3/4 to1 cup parmigiano reggiano, finely grated

salt and freshly ground pepper to taste

Directions

Preheat oven to 425 degrees.  On a large pan, lined with parchment, toss pumpkin cubes with maple syrup.  Roast in oven until beginning to carmelize and soften, but not mushy.  Check at 20 minutes.  When done, remove from oven, transfer pumpkin to clean plate and place bacon on parchment.  Return to oven and bake until crisp (even if you are a soft bacon person.  the crispness makes it easier to crumble in the final stage).

In a small pan bring stock to a simmer.  Heat wine separately.  In a large pan over medium heat add one tablespoon of olive oil, and sautee onion, garlic, and sage until onion just begins to soften.  Add pumpkin, and continue to cook until onions are soft and translucent.  Return all ingredients to pumpkin plate.  Return pan to stove; add more oil if necessary.  Add rice, and stir to coat each grain with the fat.  Over medium heat sautee rice until it begins to become translucent and give off a warm, toasty fragrance, roughly five minutes.  Add pumpkin and onion mix back to the pan, and continue cooking for about two minutes, then add heated wine (if the wine is cold it will shock the rice causing the outside surface to flake while the inside remains hard).

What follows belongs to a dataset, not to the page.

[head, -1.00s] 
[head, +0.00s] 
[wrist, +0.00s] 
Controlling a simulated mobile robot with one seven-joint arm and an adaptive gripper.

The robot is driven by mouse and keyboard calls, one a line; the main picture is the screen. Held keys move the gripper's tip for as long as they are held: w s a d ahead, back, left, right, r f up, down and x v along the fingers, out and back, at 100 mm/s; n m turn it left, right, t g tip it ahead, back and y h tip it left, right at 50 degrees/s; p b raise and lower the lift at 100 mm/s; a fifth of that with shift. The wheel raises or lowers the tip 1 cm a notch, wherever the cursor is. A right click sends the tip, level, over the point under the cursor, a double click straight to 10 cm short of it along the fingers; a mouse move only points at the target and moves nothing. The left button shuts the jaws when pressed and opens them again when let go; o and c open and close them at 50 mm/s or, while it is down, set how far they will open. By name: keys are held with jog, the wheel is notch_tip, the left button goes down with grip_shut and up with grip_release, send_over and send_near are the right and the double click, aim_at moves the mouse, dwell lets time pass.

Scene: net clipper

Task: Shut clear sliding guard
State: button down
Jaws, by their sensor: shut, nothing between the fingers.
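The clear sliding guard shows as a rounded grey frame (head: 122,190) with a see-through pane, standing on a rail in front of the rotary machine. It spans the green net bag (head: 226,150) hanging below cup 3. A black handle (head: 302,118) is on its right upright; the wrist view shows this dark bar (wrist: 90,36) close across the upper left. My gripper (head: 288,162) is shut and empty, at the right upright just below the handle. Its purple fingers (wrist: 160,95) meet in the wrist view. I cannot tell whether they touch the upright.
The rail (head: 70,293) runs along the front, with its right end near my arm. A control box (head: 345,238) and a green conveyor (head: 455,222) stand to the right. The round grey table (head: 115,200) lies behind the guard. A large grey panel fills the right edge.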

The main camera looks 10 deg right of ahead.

When the wine has evaporated, increase the heat to medium high and begin to gradually add the simmering stock,one ladle at a time, stirring constantly from this point on. Before the liquid has completely absorbed add more stock. Continue the cycle of stock and stir for 15 to 20 minutes until four cups of the stock have been absorbed. Taste to see if the risotto has reached a desired level of doneness. If you like yours a bit less al dente, add and cook down remaining 1/4 to1/2 cup of stock. Remove from heat; add butter and parm. regg. and stir till smooth and creamy.  Plate, crumble bacon over each portion, and serve immediately.